** start of Provided information **

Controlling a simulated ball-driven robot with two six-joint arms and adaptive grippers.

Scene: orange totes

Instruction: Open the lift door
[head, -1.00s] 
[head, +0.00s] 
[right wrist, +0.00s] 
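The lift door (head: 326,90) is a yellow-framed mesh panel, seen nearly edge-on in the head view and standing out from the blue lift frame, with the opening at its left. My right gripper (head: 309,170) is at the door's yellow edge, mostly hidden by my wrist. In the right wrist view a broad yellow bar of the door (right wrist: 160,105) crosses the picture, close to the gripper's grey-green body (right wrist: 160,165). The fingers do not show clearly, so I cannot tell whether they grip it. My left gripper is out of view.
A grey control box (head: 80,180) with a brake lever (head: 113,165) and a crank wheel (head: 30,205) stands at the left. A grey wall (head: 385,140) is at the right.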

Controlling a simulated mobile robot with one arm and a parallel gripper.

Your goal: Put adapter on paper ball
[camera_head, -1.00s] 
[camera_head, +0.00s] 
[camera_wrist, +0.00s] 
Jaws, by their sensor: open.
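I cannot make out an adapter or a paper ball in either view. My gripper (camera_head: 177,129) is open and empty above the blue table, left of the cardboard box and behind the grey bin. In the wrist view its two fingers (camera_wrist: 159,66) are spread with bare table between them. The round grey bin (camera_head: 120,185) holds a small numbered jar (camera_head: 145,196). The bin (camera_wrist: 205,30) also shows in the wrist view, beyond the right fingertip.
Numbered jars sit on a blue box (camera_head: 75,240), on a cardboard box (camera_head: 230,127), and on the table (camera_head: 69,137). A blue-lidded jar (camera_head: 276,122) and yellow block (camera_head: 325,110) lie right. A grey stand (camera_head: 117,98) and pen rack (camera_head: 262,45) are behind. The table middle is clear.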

** end of Provided information **

## Exercise instructions
Copy down the whole of the data above, matching it exactly.

## Output of the task
Controlling a simulated ball-driven robot with two six-joint arms and adaptive grippers.

Scene: orange totes

Instruction: Open the lift door
[head, -1.00s] 
[head, +0.00s] 
[right wrist, +0.00s] 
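The lift door (head: 326,90) is a yellow-framed mesh panel, seen nearly edge-on in the head view and standing out from the blue lift frame, with the opening at its left. My right gripper (head: 309,170) is at the door's yellow edge, mostly hidden by my wrist. In the right wrist view a broad yellow bar of the door (right wrist: 160,105) crosses the picture, close to the gripper's grey-green body (right wrist: 160,165). The fingers do not show clearly, so I cannot tell whether they grip it. My left gripper is out of view.
A grey control box (head: 80,180) with a brake lever (head: 113,165) and a crank wheel (head: 30,205) stands at the left. A grey wall (head: 385,140) is at the right.

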Controlling a simulated mobile robot with one arm and a parallel gripper.

Your goal: Put adapter on paper ball
[camera_head, -1.00s] 
[camera_head, +0.00s] 
[camera_wrist, +0.00s] 
Jaws, by their sensor: open.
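I cannot make out an adapter or a paper ball in either view. My gripper (camera_head: 177,129) is open and empty above the blue table, left of the cardboard box and behind the grey bin. In the wrist view its two fingers (camera_wrist: 159,66) are spread with bare table between them. The round grey bin (camera_head: 120,185) holds a small numbered jar (camera_head: 145,196). The bin (camera_wrist: 205,30) also shows in the wrist view, beyond the right fingertip.
Numbered jars sit on a blue box (camera_head: 75,240), on a cardboard box (camera_head: 230,127), and on the table (camera_head: 69,137). A blue-lidded jar (camera_head: 276,122) and yellow block (camera_head: 325,110) lie right. A grey stand (camera_head: 117,98) and pen rack (camera_head: 262,45) are behind. The table middle is clear.

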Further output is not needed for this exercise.